#### YOUR INSTRUCTIONS:
Determine how many lines in the entries below include "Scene". The reply should be that number and nothing else.

[Manipulation episode records]
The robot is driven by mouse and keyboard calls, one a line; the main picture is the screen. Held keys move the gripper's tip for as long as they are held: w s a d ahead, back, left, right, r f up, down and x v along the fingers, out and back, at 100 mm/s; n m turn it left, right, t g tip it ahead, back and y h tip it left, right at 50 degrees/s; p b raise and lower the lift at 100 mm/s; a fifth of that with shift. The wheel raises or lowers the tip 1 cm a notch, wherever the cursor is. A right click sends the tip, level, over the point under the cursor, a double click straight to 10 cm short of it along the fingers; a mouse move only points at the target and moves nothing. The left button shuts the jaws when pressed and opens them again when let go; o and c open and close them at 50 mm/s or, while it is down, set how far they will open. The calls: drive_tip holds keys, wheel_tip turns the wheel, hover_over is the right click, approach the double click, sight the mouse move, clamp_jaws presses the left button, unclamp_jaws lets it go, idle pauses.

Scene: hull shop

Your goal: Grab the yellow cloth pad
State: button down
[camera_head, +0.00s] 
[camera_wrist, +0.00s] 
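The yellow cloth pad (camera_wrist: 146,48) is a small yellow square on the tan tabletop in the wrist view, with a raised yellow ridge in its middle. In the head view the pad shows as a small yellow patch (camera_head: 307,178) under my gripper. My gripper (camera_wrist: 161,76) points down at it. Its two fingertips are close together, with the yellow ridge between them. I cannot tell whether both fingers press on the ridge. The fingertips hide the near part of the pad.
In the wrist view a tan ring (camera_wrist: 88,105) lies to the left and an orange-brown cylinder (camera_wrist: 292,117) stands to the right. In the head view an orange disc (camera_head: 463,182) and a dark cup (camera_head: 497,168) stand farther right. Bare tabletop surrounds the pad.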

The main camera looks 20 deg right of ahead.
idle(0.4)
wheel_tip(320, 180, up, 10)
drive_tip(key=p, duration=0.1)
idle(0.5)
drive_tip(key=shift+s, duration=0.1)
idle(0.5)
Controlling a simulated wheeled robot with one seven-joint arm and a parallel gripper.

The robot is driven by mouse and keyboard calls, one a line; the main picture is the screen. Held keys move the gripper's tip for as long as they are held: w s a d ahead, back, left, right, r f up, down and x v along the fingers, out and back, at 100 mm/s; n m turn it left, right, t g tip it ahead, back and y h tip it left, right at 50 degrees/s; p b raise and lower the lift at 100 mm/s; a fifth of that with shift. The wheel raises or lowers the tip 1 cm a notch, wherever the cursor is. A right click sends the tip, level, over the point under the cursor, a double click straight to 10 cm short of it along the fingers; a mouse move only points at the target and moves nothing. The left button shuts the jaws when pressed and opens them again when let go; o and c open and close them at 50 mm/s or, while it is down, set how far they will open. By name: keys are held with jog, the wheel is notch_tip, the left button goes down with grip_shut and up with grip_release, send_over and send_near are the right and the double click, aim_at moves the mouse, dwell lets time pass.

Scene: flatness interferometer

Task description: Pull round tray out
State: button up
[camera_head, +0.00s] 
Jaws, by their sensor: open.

#### EXPECTED ANSWER:
2